Да, у него было право утверждать, что его всегда подводили драматурги.
* * *Сейчас я живу в Комарово почти безвыездно. Зима. Через прозрачность зимнего леска мне виден из окна дом Василия Павловича. Иногда там загорается свет; одинокое желтое пятно в вечерней темноте притягивает мою намять, и я невольно кошусь на молчащий телефон… Невольно — потому что сколько раз потом, после той неудачи вдруг раздавался звонок, и я слышал веселый знакомый голос:
— Говорит ваш доброжелатель. Вы не очень заняты? Прогуляемся?
СНАЧАЛА БЫЛО СЛОВО
Маше и Андрею Торопыгиным
Ленинград 1944 года помнится мне малолюдным и каким-то бесконечно усталым, совсем как человек, сумевший выдержать нечеловеческое. Развалины в центре города были закрыты фанерными листами; кое-где на фанерных фасадах были даже нарисованы окна, а ночами оттуда, из-за щитов, доносились странные вскрики — в развалинах гнездились каменные совы…
Еще действовал комендантский час и не отменялось затемнение; вечерами в трамваях зажигались синие лампочки. Еще не были убраны из города зенитные орудия. Еще пустыми были пьедесталы клодтовских коней на Аничковом мосту, а Медный всадник был прочно закрыт мешками с песком и обшит досками.
На Невском «с рук» продавали папиросы «Богатырь» (две папиросы — рубль), и по пути в школу я покупал четыре штуки: себе и для «стрелков». Многие из нас начали курить рано: накуришься — и не очень хочется есть… Быть может, поэтому нас не преследовали за курение, не устраивали выволочек. Понимающие педагоги просто закрывали на это глаза, а наш военрук-фронтовик иной раз сам угощал табачком, особенно после работы: когда кончались уроки, мы расчищали развалины школьного крыла, в которое угодил тяжелый снаряд… На стене, над грудой битого кирпича, косо висела чудом уцелевшая черная доска, и через рыжую кирпичную пыль на ней виднелась надпись мелом: «10-а ушел на фронт».

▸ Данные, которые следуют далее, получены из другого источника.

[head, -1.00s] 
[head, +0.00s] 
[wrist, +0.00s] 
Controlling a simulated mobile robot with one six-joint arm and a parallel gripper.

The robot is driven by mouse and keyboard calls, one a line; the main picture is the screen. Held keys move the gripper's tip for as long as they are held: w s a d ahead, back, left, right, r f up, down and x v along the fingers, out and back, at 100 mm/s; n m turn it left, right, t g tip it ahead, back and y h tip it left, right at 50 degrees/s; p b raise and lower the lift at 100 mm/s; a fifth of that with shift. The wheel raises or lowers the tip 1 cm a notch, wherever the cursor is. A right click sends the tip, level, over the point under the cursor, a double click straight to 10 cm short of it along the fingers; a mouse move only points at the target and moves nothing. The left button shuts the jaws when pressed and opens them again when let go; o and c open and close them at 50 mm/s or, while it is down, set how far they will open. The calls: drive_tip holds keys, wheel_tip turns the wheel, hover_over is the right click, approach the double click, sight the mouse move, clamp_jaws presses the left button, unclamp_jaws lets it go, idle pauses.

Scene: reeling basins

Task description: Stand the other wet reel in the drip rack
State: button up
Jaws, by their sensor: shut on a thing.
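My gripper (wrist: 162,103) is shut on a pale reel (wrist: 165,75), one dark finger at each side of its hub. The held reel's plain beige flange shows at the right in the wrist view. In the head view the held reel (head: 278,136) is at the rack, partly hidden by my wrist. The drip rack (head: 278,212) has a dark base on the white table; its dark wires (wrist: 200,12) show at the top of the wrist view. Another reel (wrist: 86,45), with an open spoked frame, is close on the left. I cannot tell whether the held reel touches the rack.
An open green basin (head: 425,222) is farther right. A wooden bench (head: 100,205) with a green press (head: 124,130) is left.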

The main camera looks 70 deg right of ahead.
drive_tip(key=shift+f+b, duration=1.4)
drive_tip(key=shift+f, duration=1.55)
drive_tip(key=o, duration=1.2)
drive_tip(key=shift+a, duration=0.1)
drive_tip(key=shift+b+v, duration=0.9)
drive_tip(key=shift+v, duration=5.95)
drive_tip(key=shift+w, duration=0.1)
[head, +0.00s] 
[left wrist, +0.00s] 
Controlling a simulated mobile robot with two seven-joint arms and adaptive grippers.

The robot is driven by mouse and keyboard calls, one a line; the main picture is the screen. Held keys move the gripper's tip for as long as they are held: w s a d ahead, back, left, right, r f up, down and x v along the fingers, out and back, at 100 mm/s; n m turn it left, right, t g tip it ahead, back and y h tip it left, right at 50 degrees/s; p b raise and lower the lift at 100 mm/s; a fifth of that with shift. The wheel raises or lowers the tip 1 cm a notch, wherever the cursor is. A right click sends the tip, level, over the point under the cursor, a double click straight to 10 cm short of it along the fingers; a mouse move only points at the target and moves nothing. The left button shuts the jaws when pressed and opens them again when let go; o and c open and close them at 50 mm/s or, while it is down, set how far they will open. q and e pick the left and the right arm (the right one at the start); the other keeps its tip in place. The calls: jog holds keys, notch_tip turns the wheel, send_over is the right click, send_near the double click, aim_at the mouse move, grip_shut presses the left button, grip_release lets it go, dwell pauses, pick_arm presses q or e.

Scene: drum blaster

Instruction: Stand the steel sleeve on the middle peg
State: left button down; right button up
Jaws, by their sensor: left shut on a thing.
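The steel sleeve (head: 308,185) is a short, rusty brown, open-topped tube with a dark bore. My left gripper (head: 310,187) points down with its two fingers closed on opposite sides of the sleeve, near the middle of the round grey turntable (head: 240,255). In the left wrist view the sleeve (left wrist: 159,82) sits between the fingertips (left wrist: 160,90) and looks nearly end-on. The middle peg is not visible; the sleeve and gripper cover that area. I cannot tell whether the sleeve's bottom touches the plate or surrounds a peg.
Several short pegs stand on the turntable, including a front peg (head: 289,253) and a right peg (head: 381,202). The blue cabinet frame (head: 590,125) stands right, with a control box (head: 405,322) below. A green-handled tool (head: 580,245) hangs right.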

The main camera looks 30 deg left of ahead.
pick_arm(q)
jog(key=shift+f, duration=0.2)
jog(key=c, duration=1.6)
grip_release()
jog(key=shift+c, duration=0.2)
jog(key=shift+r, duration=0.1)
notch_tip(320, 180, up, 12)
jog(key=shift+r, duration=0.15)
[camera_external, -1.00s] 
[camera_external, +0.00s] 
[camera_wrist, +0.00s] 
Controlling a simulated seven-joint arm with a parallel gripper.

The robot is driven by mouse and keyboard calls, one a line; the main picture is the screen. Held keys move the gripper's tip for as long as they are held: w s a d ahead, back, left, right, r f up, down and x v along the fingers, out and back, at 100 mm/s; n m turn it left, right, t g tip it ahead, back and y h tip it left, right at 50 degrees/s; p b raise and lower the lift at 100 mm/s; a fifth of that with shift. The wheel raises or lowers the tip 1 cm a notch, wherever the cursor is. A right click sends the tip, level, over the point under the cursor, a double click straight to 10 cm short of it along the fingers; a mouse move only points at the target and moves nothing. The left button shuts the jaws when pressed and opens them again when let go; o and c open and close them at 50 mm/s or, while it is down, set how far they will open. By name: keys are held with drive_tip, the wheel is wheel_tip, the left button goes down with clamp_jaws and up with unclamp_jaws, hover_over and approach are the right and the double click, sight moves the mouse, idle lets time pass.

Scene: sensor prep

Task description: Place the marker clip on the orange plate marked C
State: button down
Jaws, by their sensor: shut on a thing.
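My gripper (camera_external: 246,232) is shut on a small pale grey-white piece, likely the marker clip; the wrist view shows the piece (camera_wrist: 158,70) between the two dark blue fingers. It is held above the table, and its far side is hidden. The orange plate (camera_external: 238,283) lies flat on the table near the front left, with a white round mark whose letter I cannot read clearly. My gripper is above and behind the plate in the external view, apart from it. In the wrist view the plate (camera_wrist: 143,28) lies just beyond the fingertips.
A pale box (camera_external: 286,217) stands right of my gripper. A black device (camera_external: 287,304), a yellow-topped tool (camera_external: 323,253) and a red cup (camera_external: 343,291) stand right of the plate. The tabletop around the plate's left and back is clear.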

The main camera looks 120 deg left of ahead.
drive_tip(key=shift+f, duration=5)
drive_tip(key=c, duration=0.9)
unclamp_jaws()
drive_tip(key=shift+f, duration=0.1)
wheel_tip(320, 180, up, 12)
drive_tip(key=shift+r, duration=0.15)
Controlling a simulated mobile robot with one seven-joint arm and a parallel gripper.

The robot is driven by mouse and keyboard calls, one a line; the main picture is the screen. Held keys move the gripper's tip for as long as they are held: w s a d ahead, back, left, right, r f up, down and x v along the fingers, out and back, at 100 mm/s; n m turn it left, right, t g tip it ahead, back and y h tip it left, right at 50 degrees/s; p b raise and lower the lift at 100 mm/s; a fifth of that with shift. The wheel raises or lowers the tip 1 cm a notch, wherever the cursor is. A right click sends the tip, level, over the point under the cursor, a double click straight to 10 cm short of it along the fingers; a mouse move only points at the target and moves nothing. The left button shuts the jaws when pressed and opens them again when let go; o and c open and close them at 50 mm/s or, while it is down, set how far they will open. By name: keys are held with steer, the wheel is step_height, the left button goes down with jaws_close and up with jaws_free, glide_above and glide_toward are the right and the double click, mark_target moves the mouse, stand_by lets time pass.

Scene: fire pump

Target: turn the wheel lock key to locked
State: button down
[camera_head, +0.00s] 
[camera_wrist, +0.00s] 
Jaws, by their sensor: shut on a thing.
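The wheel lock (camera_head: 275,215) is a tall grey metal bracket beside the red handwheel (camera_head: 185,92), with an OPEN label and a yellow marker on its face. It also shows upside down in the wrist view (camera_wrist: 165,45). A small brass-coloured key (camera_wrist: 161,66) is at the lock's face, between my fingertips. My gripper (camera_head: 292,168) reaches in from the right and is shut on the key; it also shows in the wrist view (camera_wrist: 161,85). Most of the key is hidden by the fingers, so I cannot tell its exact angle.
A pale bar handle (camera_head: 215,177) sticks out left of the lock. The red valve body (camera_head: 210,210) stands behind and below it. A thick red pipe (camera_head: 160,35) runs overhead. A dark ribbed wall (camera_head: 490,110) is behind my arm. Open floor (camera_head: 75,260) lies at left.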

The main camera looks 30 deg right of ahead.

Школа была на Фонтанке, неподалеку от Чернышева моста. Первого сентября нас, старшеклассников, выстроили в длинном коридоре, и перед строем прошел, холодно поблескивая стеклышками пенсне, маленький седой человек в морском кителе и с усиками, как у Ворошилова, — директор школы Иван Александрович Стадницкий. Все мы давали клички своим учителям, была она и у Ивана Александровича — Боцман.
Остановившись, Боцман произнес короткую речь, из которой явствовало, что двоечников и нарушителей дисциплины он не потерпит, а среди нас, как ему известно, немало разгильдяев. Ко мне это пока не относилось. Я был новеньким.
Потом грозный директор снова прошел перед строем, время от времени делая замечания, и наконец остановился возле меня.
— Фамилия? Почему не был в парикмахерской? Остричь лохмы! Завтра проверю лично.
Справа от меня, через несколько человек, стоял парень в синей гимнастерке, таких же синих военных брюках и явно великоватых сапогах. Боцман остановился и около него:
— Торопыгин? Зайдешь ко мне.
Кому-то еще влетело за внешний вид, кому-то за прежние грехи (память у Боцмана была отменная!) — и мы разошлись по классам.
На большой перемене тот самый Торопыгин стрельнул у меня папиросу.
— Тебя зачем Боцман таскал? — спросил я. — Успел отличиться?
— Успел, — ответил Торопыгин. — Редактором стенгазеты назначили.
— С повышением, — сказал я и похвастал: — Между прочим, пишу, так что можешь рассчитывать…
Вот как просто завязывались в ту пору деловые отношения автора и редактора. Только было жаль зря потраченную папиросу: Торопыгин курил неумело, скорее для форса, и, недокурив, отдал «сорок» какому-то недомерку…
Лет в шестнадцать юнец ученый,ты не любишь табачный дым…
Сдружились мы быстро. Основа, так сказать, была одна: любовь к литературе. Оба ходили во Дворец пионеров на занятия литературного кружка или собирались дома — у Володи на Лиговке или у меня, — и читали, читали, читали бесконечное множество стихов (хотя сам я стихи не писал), открывали для себя мир Блока, восторгались Симоновым, и я чувствовал, что Володя воспринимает поэзию куда острее и глубже, чем я. Сейчас, уже многие десятилетия спустя, я понимаю, что для него это была пора необходимого накопления — чувств, умения, знания того, к а к э т о д е л а е т с я, короче говоря — пора трепетного постижения той необыкновенной области человеческого духа, которая называется — Поэзия.
Поэзия была в нем и вокруг него.
Как-то мы пошли в Дом ученых на блоковский вечер. Сидели, слушали, — нет, не слушали, а в н и м а л и! — и все для нас было словно бы внове, — и вдруг оба замерли: на трибуну поднялась старая женщина в шляпе с траурными перьями. Невольно я покосился на Володю: он весь подался вперед, бледный, напряженный, и слушал эту женщину так, будто от ее слов зависело что-то очень значительное в его собственной жизни.